Rachel Malena-Chan :
C’était en 2005, et vous y travaillez depuis 15 ou 20 ans. J’imagine qu’il y a eu beaucoup de difficultés au début à essayer d’organiser un tel travail. À quoi avez-vous dû faire face au début des évaluations climatiques?
Guy Félio :
Je me souviens de deux grands défis, et je pense que beaucoup de collègues de l’époque qui pratiquent encore seront d’accord avec moi.
Où pouvons-nous trouver les données climatiques? Nous savons comment obtenir des données techniques. Maintenant, nous avons besoin de données climatiques, des données qui sont vraiment pertinentes pour les biens ou l’infrastructure que nous étudions à l’échelle locale et qui n’existaient pas à l’époque. Aujourd’hui, nous avons beaucoup de chance. Je donne un cours sur l’évaluation des risques climatiques et je dis aux étudiants : « Eh bien, vous avez tellement de chance parce que vous pouvez ouvrir un site Web, visiter donnéesclimatiques.ca, consulter Atlas climatique, et vous avez une foule de données climatiques. » À l’époque, nous n’avions pas ces ressources.
Il n’y avait en réalité que deux organisations qui participaient à plusieurs des applications du protocole du CVIIP. L’une est le Consortium sur les changements climatiques d’Ouranos, à Montréal, et l’autre est le PCIC, le Pacific Climate Impacts Consortium de l’Université de Victoria.

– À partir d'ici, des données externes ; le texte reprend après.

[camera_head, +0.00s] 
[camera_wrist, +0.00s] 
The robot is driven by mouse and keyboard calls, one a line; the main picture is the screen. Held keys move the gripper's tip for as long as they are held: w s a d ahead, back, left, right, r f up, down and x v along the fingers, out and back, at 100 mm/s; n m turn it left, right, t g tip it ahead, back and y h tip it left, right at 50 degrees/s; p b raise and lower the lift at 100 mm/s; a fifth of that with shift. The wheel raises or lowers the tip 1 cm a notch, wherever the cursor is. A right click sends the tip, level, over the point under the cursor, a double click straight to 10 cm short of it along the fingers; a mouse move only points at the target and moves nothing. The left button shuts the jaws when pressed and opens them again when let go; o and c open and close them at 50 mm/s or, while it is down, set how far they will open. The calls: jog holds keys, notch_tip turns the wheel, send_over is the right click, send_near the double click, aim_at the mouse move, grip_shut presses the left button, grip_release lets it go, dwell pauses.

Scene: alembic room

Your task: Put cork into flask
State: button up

Et leurs climatologues ont certainement joué un rôle aux premiers jours de développement de ces outils et participé à leur application.
C’était très utile parce que maintenant, lorsque nous faisons une évaluation des risques climatiques, nous avons une ressource technique fondée sur la science du climat. Vous savez, je suis ingénieur civil et les ingénieurs civils ne sont pas vraiment formés en climatologie. Je ne pense même pas que lorsque j’étais à l’école, on offrait des cours de climatologie. C’était donc l’un des défis. Je pense que nous avons parcouru beaucoup de chemin au cours de ces 15 ou 17 années.
Rachel Malena-Chan :
Notre deuxième invité aujourd’hui est Ryan Smith, du Centre canadien des services climatiques. Ryan travaille avec une équipe de personnes qui fournissent des services climatiques au moyen de l’outil Web donnéesclimatiques.ca. Il est ici pour nous aider à comprendre ce que nous entendons par « services climatiques », et il nous éclairera sur la façon dont les professionnels des transports appliquent les données climatiques à leur prise de décisions quotidienne.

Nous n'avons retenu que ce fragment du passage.